Free Thinking: Is the Mountain School of Arts in Los Angeles the ideal art school? (Frieze, 2010)
“Founded in Los Angeles in 2005 by two artists, Piero Golia and Eric Wesley, the school congregates from January until the end of April for two nights a week in the upstairs room of The Mountain, a flamboyantly unattractive bar once described by a guy who sucked his teeth when women walked by and stared at his drink when they didn’t as ‘like jellyfish-insides’. It sits in a staged Chinatown that is amusement-park-ish without any qualifiable amusements, and is to the traditional educational institution perhaps what General Tso’s chicken is to the Hunan gourmet.

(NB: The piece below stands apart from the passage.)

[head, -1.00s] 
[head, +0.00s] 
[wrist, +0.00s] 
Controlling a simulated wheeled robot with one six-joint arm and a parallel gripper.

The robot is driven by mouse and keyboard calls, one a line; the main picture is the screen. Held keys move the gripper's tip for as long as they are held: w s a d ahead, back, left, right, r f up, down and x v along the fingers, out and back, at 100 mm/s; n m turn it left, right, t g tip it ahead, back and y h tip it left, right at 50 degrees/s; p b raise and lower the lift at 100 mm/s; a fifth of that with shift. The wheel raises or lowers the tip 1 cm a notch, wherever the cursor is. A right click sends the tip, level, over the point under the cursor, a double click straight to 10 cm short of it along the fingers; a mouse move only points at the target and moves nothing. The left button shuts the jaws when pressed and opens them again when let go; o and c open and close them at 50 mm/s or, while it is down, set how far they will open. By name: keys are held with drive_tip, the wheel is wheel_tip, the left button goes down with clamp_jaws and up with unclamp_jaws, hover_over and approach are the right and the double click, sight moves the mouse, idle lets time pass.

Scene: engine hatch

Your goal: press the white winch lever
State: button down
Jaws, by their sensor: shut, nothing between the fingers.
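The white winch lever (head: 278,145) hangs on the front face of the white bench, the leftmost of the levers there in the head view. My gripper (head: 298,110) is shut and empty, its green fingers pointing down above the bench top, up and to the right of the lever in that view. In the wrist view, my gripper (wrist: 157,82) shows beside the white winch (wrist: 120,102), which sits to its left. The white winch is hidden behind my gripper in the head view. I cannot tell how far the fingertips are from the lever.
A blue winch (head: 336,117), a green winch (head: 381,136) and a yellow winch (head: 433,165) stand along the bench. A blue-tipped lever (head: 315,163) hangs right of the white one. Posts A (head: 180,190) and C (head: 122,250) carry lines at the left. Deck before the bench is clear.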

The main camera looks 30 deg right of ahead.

“An index of its components–its location, its frantic laconicness, its amorphous curriculum, its absence of tuition and teaching salaries, lack of academic accreditation and agenda–might convince you it’s either a hoax or out to hammer the question: ‘How do you form a school that provokes the idea of a school?’ But msa^ isn’t parodic; it’s just free. And, being free, the big joke is that you get what you pay for. (The minor joke is that you pay for what you get.) Which, reworded by an art magazine, might come out more Socratically as: what is the ‘value’ of a free education? Who really benefits? Who pays? And how do we account for the old adage ‘nothing comes for free’ and an avalanche of other questions too corpulent for us to honestly deal with appropriately here?”